Transcribe only the part of the material below that begins at the line containing "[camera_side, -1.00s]" and ends at the line containing "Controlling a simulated", with both kept and images left out.

══════

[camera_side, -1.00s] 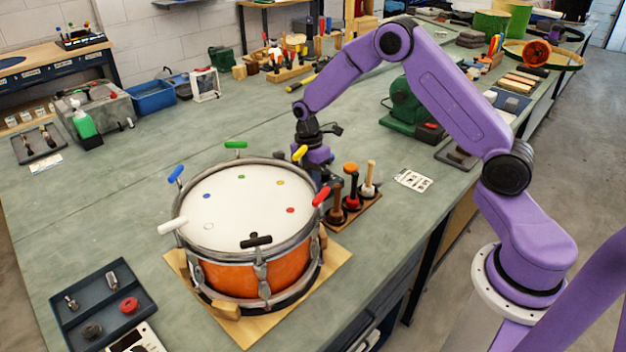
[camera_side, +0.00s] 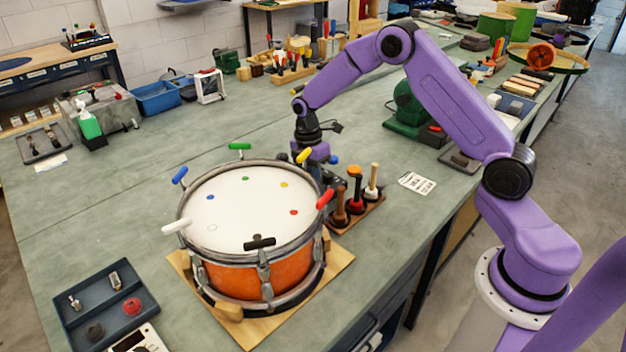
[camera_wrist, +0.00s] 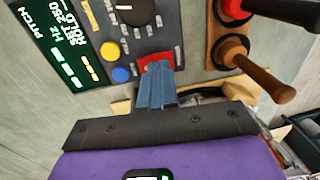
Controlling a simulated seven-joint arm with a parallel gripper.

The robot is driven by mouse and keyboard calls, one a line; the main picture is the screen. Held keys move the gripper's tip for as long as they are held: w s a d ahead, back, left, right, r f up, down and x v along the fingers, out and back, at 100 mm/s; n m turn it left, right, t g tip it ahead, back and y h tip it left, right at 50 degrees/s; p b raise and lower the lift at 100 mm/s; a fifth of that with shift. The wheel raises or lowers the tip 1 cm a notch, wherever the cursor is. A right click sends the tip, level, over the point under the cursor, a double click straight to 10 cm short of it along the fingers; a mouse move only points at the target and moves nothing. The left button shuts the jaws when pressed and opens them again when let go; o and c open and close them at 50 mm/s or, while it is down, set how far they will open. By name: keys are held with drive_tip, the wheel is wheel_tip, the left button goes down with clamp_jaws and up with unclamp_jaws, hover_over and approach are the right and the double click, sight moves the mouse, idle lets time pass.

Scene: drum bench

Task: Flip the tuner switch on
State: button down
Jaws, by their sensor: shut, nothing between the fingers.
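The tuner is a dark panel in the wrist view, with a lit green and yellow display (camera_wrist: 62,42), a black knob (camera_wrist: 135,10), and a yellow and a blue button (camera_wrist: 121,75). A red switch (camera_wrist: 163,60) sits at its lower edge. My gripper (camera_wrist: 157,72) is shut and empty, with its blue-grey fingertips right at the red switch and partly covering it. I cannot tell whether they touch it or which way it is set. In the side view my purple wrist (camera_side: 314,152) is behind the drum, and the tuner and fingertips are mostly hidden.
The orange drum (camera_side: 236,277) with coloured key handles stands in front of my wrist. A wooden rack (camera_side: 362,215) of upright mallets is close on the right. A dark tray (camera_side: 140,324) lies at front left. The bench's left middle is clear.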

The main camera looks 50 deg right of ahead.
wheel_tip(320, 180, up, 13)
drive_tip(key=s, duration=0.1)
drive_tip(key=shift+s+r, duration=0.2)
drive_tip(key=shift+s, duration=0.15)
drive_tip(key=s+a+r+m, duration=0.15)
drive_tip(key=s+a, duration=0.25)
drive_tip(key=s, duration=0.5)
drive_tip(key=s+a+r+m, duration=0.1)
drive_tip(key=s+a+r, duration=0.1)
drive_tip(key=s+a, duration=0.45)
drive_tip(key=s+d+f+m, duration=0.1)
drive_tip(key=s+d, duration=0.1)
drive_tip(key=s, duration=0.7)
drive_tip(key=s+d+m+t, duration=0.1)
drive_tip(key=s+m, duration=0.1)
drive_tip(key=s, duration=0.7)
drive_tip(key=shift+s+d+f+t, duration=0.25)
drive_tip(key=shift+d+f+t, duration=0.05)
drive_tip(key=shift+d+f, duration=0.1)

══════

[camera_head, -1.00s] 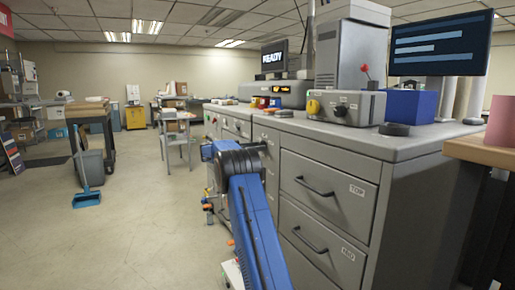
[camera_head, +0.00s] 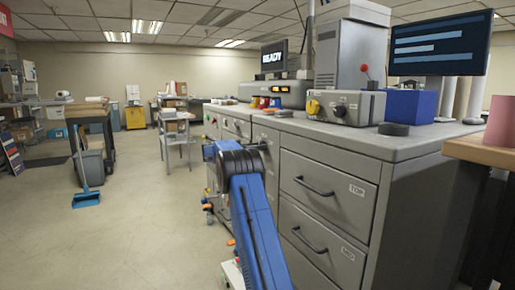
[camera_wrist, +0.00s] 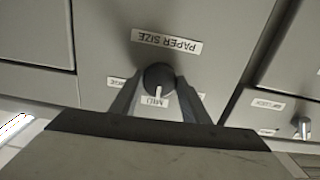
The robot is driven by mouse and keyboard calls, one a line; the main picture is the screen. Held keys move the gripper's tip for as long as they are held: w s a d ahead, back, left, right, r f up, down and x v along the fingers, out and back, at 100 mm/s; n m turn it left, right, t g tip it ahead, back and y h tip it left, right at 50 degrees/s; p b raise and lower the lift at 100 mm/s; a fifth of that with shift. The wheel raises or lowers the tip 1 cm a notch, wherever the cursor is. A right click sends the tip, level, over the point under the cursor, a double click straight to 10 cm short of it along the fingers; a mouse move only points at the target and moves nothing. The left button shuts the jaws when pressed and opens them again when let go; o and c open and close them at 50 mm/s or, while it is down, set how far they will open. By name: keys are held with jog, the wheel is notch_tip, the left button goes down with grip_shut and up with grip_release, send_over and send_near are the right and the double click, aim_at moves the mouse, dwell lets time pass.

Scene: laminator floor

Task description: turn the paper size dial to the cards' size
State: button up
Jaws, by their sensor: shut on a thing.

══════

_Response below_
[camera_side, -1.00s] 
[camera_side, +0.00s] 
[camera_wrist, +0.00s] 
Controlling a simulated seven-joint arm with a parallel gripper.

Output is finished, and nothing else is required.